WRITTEN REQUEST:
Collect all lines containing the word "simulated" from the data.
_ _ _ _ _
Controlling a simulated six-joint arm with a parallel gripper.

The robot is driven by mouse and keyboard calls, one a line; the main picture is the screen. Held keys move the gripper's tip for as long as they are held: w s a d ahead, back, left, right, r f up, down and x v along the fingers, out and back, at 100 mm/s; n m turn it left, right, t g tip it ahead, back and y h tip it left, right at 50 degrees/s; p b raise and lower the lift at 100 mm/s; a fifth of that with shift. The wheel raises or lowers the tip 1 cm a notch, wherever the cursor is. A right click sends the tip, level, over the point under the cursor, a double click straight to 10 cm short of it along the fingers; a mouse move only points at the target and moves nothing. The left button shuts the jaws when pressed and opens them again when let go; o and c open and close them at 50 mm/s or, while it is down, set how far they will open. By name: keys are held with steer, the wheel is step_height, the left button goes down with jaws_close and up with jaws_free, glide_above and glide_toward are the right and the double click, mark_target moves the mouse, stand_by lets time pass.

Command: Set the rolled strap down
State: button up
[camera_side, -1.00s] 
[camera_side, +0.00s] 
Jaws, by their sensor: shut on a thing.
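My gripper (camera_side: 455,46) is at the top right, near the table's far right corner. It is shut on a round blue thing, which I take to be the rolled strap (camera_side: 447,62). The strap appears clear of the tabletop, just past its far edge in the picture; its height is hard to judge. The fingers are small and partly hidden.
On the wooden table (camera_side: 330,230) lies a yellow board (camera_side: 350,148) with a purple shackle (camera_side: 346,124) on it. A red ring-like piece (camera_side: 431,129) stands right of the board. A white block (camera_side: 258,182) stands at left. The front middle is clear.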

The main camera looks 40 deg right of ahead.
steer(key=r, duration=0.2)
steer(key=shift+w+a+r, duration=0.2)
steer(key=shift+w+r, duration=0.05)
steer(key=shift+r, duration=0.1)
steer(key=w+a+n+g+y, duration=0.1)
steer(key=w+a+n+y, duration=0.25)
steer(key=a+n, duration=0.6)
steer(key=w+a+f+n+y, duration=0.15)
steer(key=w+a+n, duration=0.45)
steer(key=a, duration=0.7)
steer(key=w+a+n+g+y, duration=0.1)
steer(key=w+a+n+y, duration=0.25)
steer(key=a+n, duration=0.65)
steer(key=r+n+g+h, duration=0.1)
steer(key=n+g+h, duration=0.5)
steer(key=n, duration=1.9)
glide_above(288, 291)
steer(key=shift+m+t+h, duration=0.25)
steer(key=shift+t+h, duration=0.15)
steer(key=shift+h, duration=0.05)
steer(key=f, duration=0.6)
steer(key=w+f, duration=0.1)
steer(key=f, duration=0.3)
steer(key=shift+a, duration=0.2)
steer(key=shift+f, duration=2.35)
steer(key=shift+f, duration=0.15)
_ _ _ _ _
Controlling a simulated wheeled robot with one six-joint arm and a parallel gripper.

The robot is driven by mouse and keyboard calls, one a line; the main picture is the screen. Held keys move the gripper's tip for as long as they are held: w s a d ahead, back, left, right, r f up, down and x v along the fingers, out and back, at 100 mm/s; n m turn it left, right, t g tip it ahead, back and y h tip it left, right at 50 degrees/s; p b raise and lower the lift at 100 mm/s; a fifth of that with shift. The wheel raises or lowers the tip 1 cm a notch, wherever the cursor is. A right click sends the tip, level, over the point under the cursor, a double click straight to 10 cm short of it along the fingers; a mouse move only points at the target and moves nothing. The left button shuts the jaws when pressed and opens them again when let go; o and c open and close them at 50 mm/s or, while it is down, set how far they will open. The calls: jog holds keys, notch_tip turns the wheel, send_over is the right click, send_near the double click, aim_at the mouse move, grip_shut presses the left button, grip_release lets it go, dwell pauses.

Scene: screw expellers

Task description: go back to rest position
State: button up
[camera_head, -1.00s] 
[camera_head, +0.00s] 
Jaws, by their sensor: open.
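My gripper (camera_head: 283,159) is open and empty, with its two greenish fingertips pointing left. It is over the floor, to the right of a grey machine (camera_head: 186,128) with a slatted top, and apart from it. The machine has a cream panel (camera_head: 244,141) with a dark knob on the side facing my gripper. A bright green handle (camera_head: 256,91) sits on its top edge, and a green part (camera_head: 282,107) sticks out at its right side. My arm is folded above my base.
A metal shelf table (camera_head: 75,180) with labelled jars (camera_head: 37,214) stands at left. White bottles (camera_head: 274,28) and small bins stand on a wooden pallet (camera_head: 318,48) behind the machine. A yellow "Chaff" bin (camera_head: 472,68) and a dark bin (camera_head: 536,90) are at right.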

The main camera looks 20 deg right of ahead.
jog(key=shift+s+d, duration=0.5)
_ _ _ _ _
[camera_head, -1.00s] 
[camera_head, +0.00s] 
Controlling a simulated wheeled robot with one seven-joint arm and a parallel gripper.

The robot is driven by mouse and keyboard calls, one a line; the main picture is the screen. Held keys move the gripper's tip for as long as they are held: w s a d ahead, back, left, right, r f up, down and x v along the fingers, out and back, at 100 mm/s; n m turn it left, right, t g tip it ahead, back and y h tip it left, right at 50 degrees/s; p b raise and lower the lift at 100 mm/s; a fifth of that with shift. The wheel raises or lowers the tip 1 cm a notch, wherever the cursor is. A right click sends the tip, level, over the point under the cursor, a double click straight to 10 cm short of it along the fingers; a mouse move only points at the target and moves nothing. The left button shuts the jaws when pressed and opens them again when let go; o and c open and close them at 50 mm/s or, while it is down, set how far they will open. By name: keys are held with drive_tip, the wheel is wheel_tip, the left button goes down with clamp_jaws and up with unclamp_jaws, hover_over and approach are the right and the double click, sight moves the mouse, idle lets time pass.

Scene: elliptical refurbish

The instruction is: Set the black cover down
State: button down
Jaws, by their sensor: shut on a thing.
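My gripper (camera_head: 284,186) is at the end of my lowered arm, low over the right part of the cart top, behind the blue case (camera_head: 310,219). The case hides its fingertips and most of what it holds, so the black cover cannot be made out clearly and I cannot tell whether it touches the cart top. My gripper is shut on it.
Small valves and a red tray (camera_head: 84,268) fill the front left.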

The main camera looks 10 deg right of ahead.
_ _ _ _ _
WRITTEN SOLUTION:
Controlling a simulated six-joint arm with a parallel gripper.
Controlling a simulated wheeled robot with one six-joint arm and a parallel gripper.
Controlling a simulated wheeled robot with one seven-joint arm and a parallel gripper.

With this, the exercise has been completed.